O despreparo da crônica esportiva no tratamento de questões que transcendem o ambiente ao qual está acostumada resplandece quando torcidas uniformizadas patrocinam espancamentos como no mês passado envolvendo corintianos e palmeirenses. Nessas oportunidades não faltam os bufões de sempre, para quem o mundo se resume a uma bola de futebol e que por isso circunscrevem as tragédias em geral ao circuito esportivo.
Desconsideram o fogo que alimenta a fúria de jovens em forma de desemprego e de incauta entrega às drogas, problemas crônicos de um País que insiste em perder a corrida para o presente, quanto mais encontrar o futuro.

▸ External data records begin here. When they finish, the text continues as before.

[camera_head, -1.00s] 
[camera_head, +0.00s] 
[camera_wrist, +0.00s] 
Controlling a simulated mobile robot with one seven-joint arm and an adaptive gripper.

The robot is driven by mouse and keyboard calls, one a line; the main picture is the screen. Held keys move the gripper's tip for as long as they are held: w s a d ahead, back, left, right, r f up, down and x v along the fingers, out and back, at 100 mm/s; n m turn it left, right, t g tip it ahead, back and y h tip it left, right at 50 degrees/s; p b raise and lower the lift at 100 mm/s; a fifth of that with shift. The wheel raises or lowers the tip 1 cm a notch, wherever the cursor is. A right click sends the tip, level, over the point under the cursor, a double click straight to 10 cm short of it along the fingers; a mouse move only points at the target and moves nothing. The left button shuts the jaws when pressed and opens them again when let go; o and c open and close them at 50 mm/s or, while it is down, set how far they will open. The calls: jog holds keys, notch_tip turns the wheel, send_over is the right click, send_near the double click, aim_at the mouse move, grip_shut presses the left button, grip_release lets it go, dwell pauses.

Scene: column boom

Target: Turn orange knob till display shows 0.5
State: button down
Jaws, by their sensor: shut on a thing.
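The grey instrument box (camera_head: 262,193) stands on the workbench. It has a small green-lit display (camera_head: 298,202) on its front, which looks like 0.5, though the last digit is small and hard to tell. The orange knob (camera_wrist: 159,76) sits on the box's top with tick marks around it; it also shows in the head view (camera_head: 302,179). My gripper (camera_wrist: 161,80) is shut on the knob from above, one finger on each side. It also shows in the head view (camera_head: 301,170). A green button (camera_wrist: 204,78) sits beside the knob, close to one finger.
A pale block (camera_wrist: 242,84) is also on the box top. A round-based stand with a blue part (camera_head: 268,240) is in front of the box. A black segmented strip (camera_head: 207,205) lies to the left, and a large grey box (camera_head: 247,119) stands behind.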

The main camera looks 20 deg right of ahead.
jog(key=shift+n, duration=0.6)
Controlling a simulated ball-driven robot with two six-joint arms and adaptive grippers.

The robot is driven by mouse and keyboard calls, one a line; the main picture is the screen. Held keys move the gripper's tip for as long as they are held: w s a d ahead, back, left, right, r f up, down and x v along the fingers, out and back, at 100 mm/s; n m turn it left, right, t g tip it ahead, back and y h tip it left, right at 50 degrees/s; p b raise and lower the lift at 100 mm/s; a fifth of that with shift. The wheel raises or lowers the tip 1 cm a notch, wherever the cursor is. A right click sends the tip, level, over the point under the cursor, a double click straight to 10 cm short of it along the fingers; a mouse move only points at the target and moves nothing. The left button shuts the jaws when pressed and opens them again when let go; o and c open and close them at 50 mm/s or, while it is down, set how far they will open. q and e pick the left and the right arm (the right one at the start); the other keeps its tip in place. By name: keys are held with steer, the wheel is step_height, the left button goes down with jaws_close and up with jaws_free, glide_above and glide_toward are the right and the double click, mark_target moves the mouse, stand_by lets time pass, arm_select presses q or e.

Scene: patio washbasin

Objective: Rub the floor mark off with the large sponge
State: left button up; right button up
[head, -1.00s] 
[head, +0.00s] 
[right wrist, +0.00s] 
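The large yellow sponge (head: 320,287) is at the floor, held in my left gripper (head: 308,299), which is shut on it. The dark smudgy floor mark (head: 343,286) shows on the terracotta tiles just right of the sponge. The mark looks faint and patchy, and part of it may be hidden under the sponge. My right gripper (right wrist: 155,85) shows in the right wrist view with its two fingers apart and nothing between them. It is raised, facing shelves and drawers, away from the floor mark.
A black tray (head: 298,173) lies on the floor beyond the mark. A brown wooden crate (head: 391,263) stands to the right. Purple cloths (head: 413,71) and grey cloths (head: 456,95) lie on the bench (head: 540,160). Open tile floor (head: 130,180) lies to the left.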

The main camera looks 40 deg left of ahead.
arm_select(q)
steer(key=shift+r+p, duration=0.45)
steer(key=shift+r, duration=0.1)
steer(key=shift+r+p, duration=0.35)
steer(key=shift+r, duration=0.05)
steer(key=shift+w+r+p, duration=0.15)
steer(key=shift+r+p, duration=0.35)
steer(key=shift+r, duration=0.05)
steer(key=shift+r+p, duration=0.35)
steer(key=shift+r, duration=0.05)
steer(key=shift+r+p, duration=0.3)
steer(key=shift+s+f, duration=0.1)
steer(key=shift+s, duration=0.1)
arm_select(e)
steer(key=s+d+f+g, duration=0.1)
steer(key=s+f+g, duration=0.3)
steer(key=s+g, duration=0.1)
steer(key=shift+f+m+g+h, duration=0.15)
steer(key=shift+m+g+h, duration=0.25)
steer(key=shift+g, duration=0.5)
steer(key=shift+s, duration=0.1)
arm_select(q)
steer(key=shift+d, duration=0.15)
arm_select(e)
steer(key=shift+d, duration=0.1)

As torcidas organizadas não são mais nem menos problemáticas que outras manifestações coletivas das quais fazem parte jovens brasileiros. Não são torcedores uniformizados que inviabilizam matinês e noitadas dançantes de clubes associativos, por exemplo. O esgarçamento da margem de segurança não se dá porque eles são torcedores, mas porque são jovens ávidos por demonstrações de força. Agem no ritmo da desesperança e da revolta. Em grande maioria procuram a música como manifestação cultural, mas estabelecem relacionamento em que a confrontação é a lei suprema.
Mais manifestações
Também são jovens adolescentes os protagonistas de rachas de veículos. Eles se aperfeiçoam na busca de transgressões que lhes rendam auto-estima a platéias embevecidas. São celebridades circunstanciais especializadas em driblar a vigilância nem sempre atenta de policiais escalados para impedir que ruas virem pistas de corrida.
A algazarra é geral e não há entre eles, como nos bailes, qualquer simbologia explícita de clubismo esportivo. São jovens afetivamente desnorteados pela flacidez educacional tanto quanto pelo excesso de liberdade dos pais, cada vez mais ausentes porque a permanente crise econômica obriga a todos a se desdobrarem em suas atividades profissionais. Menos entre aqueles que nem de ocupações regulares dispõem.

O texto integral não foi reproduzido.